Objective: Copy out the whole listing exactly as written, leaving the pictures behind.

Dataset content:
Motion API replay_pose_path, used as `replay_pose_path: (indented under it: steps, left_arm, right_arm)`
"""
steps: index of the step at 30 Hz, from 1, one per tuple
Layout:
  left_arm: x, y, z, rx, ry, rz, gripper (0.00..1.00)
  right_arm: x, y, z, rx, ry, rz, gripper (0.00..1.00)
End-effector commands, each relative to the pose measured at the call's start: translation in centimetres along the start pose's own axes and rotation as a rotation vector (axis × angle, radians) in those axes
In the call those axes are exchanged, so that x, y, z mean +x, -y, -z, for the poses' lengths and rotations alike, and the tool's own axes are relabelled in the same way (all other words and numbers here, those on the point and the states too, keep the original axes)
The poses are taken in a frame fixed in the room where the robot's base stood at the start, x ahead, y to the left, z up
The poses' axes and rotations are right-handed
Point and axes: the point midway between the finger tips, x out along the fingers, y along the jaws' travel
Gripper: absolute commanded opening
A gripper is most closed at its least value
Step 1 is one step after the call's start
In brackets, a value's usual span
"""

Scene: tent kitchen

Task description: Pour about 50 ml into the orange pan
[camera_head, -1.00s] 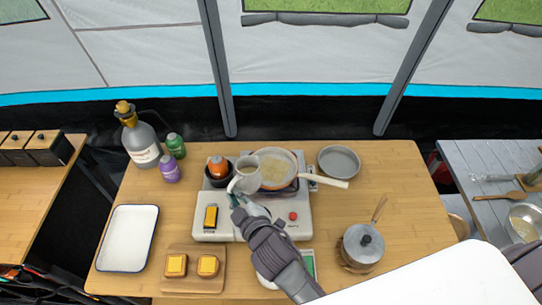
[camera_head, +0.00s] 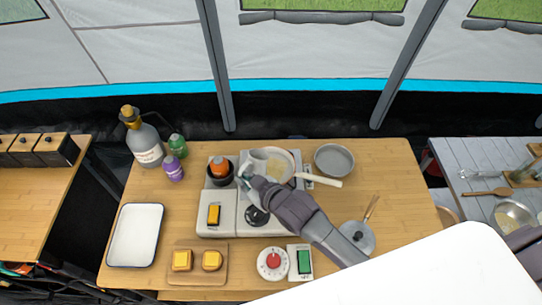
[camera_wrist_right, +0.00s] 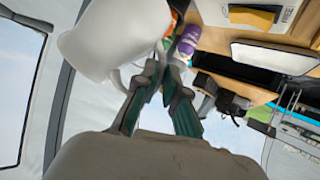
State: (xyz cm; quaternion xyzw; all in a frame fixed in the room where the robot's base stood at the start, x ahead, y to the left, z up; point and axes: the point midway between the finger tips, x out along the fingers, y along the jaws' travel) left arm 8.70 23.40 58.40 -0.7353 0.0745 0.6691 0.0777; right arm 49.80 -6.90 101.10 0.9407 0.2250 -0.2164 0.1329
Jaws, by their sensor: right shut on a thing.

Full solution:
Motion API replay_pose_path, used as `replay_pose_path: (indented under it: steps, left_arm, right_arm)`
"""
steps: index of the step at 30 Hz, from 1, one per tuple
Layout:
  left_arm: x, y, z, rx, ry, rz, gripper (0.00..1.00)
  right_arm: x, y, z, rx, ry, rz, gripper (0.00..1.00)
End-effector commands, each relative to the pose measured at the call's start: translation in centimetres along the start pose's own axes and rotation as a rotation vector (axis × angle, radians) in those axes
In the call those axes are exchanged, so that x, y, z mean +x, -y, -z, for the poses' lengths and rotations alike, and the tool's own axes are relabelled in the same way (all other words and numbers here, those on the point and the states too, keep the original axes)
The poses are taken in a frame fixed in the room where the robot's base stood at the start, x ahead, y to the left, z up
The poses' axes and rotations are right-handed
Point and axes: the point midway between the finger tips, x out along the fingers, y along the jaws' travel
Gripper: absolute commanded opening
A gripper is most closed at its least value
Step 1 is one step after the call's start
In brackets, a value's usual span
"""

Scene: tent kitchen

Task description: Pour about 50 ml into the orange pan
[camera_head, -1.00s] 
[camera_head, +0.00s] 
[camera_wrist_right, +0.00s] 
State: (xyz cm; quaternion xyzw; all in a frame fixed in the room where the robot's base stood at the start, x ahead, y to the left, z up; point and axes: the point midway between the finger tips, x out along the fingers, y along the jaws' travel) left arm 8.70 23.40 58.40 -0.7353 0.0745 0.6691 0.0777; right arm 49.80 -6.90 101.10 0.9407 0.2250 -0.2164 0.1329
Jaws, by their sensor: right shut on a thing.

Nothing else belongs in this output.